================
nmdb User Guide
================
:Author: Alberto Bertogli (albertito@gmail.com)


Introduction
============

nmdb_ is a simple and fast cache and database for TIPC_ clusters. It allows
applications in the cluster to use a centralized, shared cache and database in
a very easy way. It stores *(key, value)* pairs, with each key having only one
associated value.

This document explains how to setup nmdb and a simple guide to writing
clients.

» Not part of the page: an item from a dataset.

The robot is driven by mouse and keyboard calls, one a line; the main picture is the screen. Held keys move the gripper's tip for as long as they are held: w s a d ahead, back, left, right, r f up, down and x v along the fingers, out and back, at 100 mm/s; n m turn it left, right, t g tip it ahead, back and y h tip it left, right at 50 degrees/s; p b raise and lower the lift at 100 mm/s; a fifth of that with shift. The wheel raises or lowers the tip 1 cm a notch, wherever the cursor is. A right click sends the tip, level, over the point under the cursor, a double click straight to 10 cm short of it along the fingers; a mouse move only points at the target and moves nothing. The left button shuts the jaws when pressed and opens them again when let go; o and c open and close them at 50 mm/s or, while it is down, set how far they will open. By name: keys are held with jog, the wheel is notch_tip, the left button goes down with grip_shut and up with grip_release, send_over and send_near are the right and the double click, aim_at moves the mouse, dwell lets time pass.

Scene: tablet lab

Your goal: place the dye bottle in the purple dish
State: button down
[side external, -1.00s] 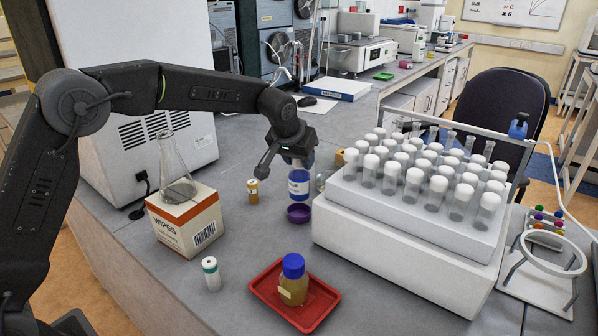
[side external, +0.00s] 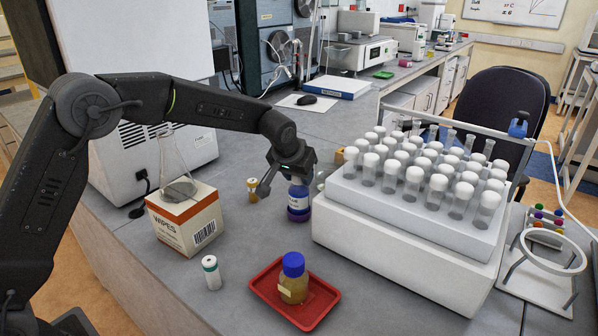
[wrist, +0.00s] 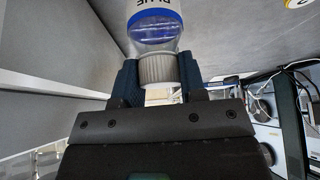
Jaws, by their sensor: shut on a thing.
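The dye bottle (side external: 298,195), with blue contents and a white label, hangs upright from my gripper (side external: 285,181). In the wrist view my jaws (wrist: 160,78) are shut on its grey ribbed cap, and part of the word "BLUE" shows on the bottle (wrist: 153,20). The purple dish (side external: 299,216) stands on the bench directly beneath. In the side view the bottle's lower end overlaps the dish, within its rim. I cannot tell whether the base touches the dish floor. The dish does not show in the wrist view.
A white rack of capped tubes (side external: 400,225) stands close on the right. A small amber vial (side external: 253,191) is left of the dish. Nearer are a red tray (side external: 315,313) with a blue-capped bottle (side external: 293,281), a white-capped vial (side external: 211,272), and a wipes box (side external: 185,228) bearing a flask.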

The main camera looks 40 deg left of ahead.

It also includes a "quick start" section for the anxious.


Installing nmdb
===============

If you installed nmdb using your Linux distribution package system, you can
skip this section entirely.


Prerequisites
-------------

Before you install nmdb, you will need the following software:

- libevent_, a library for fast event handling.
- `Linux kernel`_ 2.6.16 or newer, compiled with TIPC_ support.
- QDBM_, for the database backend.


Compiling and installing
------------------------

There are three components of the nmdb tarball: the server in the *nmdb/*
directory, the C library in *libnmdb/*, and the Python module in *python/*.

- To install the server, run ``cd nmdb; make install``.
- To install the C library, run ``cd libnmdb; make install; ldconfig``.
- To install the Python module, run ``cd python; python setup.py install``.


Quick start
===========

For a very quick start, using a single host, you can do the following::

  # dpmgr create /tmp/nmdb-db   # create the backend database
  # nmdb -d /tmp/nmdb-db        # start the server

At this point you have created a database and started the server. An easy and
simple way to test it is to use the python module, like this::

  # python
  Python 2.5 (r25:51908, Sep 21 2006, 20:38:23)
  [GCC 4.1.1 (Gentoo 4.1.1)] on linux2
  Type "help", "copyright", "credits" or "license" for more information.
  >>> import nmdb               # import the module
  >>> db = nmdb.DB()            # connect to the server
  >>> db['x'] = 1               # store some data
  >>> db[(1, 2)] = (2, 6)
  >>> print db['x'], db[(1, 2)] # retreive the values
  1 (3, 5)
  >>> del db['x']               # delete from the database

Everything should have worked as shown, and you are now ready to use some
nmdb application, or develop your own.

If you want to use this with several machines, read the next section to find
out how to setup a simple TIPC cluster.


TIPC setup
==========

If you want to use the server and the clients in different machines, you need
to setup your TIPC network. If you just want to run everything in one machine,
or you already have a TIPC network set up, you can skip this section.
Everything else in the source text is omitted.